Exercise goal: Print the entries in full, word for word, but not the pictures.

Data for this task:
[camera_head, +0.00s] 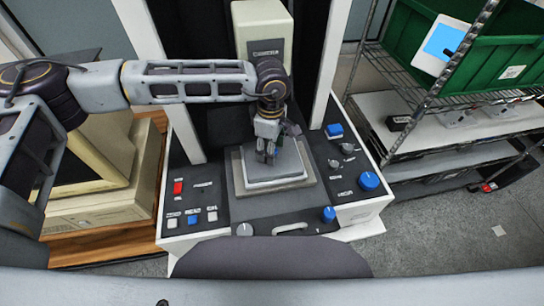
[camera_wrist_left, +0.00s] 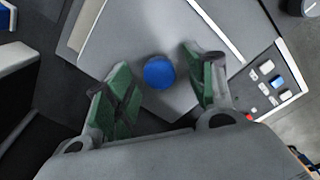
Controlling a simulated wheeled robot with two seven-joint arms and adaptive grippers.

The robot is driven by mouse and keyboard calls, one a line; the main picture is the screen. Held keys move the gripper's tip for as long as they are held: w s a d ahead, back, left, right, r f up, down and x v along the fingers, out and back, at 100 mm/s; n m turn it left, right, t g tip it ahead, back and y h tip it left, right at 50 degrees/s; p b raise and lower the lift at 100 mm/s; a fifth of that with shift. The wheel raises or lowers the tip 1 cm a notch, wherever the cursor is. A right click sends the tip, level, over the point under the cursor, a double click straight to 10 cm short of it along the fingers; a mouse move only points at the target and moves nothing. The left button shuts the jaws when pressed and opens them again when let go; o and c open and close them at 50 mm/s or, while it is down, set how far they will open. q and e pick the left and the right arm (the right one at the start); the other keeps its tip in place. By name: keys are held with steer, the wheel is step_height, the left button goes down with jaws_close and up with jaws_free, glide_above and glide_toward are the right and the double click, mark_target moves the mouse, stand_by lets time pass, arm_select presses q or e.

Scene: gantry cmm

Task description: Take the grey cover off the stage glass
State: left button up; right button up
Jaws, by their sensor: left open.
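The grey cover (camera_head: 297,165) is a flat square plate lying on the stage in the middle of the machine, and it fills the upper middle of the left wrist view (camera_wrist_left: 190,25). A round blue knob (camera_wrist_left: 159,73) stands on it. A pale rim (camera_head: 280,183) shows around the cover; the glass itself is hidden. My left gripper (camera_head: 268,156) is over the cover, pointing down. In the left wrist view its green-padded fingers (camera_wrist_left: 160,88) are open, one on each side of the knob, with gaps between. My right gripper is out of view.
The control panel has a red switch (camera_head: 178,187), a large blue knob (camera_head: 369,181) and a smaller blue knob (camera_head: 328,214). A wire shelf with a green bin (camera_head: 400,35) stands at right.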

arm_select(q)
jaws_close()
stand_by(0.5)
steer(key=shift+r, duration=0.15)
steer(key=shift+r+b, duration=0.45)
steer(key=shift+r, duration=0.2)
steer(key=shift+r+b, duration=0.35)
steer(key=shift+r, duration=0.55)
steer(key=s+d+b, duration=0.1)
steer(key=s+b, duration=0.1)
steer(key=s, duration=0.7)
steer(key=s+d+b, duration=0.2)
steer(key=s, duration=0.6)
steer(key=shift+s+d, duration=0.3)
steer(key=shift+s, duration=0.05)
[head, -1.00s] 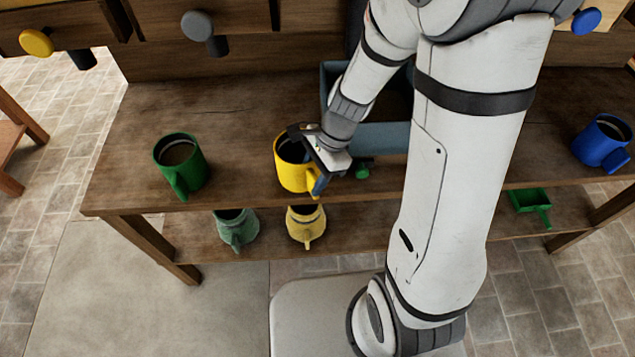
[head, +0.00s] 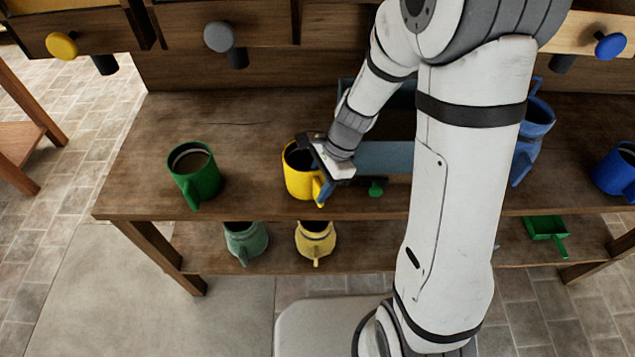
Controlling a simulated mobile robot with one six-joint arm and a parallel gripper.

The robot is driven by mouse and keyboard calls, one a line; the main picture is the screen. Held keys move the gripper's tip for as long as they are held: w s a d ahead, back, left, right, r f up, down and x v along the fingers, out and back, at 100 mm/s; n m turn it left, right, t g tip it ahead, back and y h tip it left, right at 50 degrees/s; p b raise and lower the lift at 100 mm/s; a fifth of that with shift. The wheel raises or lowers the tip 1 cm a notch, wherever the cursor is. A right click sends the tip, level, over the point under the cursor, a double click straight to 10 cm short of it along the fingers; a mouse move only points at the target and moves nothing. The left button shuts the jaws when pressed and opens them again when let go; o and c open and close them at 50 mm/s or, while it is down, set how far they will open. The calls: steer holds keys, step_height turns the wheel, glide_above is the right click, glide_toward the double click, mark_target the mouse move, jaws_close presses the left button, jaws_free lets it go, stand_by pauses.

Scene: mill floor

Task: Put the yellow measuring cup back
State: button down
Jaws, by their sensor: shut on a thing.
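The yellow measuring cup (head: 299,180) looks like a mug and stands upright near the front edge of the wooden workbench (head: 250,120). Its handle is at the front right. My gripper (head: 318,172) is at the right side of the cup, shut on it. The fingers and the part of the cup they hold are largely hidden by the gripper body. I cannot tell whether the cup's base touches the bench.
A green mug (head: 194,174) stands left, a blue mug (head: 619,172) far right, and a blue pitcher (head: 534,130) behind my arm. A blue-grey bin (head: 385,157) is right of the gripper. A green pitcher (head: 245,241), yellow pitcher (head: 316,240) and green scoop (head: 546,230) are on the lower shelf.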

Solution for this problem:
[camera_head, +0.00s] 
[camera_wrist_left, +0.00s] 
Controlling a simulated wheeled robot with two seven-joint arms and adaptive grippers.

The robot is driven by mouse and keyboard calls, one a line; the main picture is the screen. Held keys move the gripper's tip for as long as they are held: w s a d ahead, back, left, right, r f up, down and x v along the fingers, out and back, at 100 mm/s; n m turn it left, right, t g tip it ahead, back and y h tip it left, right at 50 degrees/s; p b raise and lower the lift at 100 mm/s; a fifth of that with shift. The wheel raises or lowers the tip 1 cm a notch, wherever the cursor is. A right click sends the tip, level, over the point under the cursor, a double click straight to 10 cm short of it along the fingers; a mouse move only points at the target and moves nothing. The left button shuts the jaws when pressed and opens them again when let go; o and c open and close them at 50 mm/s or, while it is down, set how far they will open. q and e pick the left and the right arm (the right one at the start); the other keeps its tip in place. By name: keys are held with steer, the wheel is step_height, the left button goes down with jaws_close and up with jaws_free, glide_above and glide_toward are the right and the double click, mark_target moves the mouse, stand_by lets time pass, arm_select presses q or e.

Scene: gantry cmm

Task description: Take the grey cover off the stage glass
State: left button up; right button up
Jaws, by their sensor: left open.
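The grey cover (camera_head: 297,165) is a flat square plate lying on the stage in the middle of the machine, and it fills the upper middle of the left wrist view (camera_wrist_left: 190,25). A round blue knob (camera_wrist_left: 159,73) stands on it. A pale rim (camera_head: 280,183) shows around the cover; the glass itself is hidden. My left gripper (camera_head: 268,156) is over the cover, pointing down. In the left wrist view its green-padded fingers (camera_wrist_left: 160,88) are open, one on each side of the knob, with gaps between. My right gripper is out of view.
The control panel has a red switch (camera_head: 178,187), a large blue knob (camera_head: 369,181) and a smaller blue knob (camera_head: 328,214). A wire shelf with a green bin (camera_head: 400,35) stands at right.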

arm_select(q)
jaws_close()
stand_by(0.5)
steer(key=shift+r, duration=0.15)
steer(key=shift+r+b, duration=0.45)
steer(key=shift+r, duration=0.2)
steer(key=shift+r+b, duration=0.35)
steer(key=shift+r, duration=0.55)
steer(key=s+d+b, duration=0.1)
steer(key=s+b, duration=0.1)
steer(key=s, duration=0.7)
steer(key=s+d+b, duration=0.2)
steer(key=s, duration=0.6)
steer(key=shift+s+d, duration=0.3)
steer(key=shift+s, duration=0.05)
[head, -1.00s] 
[head, +0.00s] 
Controlling a simulated mobile robot with one six-joint arm and a parallel gripper.

The robot is driven by mouse and keyboard calls, one a line; the main picture is the screen. Held keys move the gripper's tip for as long as they are held: w s a d ahead, back, left, right, r f up, down and x v along the fingers, out and back, at 100 mm/s; n m turn it left, right, t g tip it ahead, back and y h tip it left, right at 50 degrees/s; p b raise and lower the lift at 100 mm/s; a fifth of that with shift. The wheel raises or lowers the tip 1 cm a notch, wherever the cursor is. A right click sends the tip, level, over the point under the cursor, a double click straight to 10 cm short of it along the fingers; a mouse move only points at the target and moves nothing. The left button shuts the jaws when pressed and opens them again when let go; o and c open and close them at 50 mm/s or, while it is down, set how far they will open. The calls: steer holds keys, step_height turns the wheel, glide_above is the right click, glide_toward the double click, mark_target the mouse move, jaws_close presses the left button, jaws_free lets it go, stand_by pauses.

Scene: mill floor

Task: Put the yellow measuring cup back
State: button down
Jaws, by their sensor: shut on a thing.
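The yellow measuring cup (head: 299,180) looks like a mug and stands upright near the front edge of the wooden workbench (head: 250,120). Its handle is at the front right. My gripper (head: 318,172) is at the right side of the cup, shut on it. The fingers and the part of the cup they hold are largely hidden by the gripper body. I cannot tell whether the cup's base touches the bench.
A green mug (head: 194,174) stands left, a blue mug (head: 619,172) far right, and a blue pitcher (head: 534,130) behind my arm. A blue-grey bin (head: 385,157) is right of the gripper. A green pitcher (head: 245,241), yellow pitcher (head: 316,240) and green scoop (head: 546,230) are on the lower shelf.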

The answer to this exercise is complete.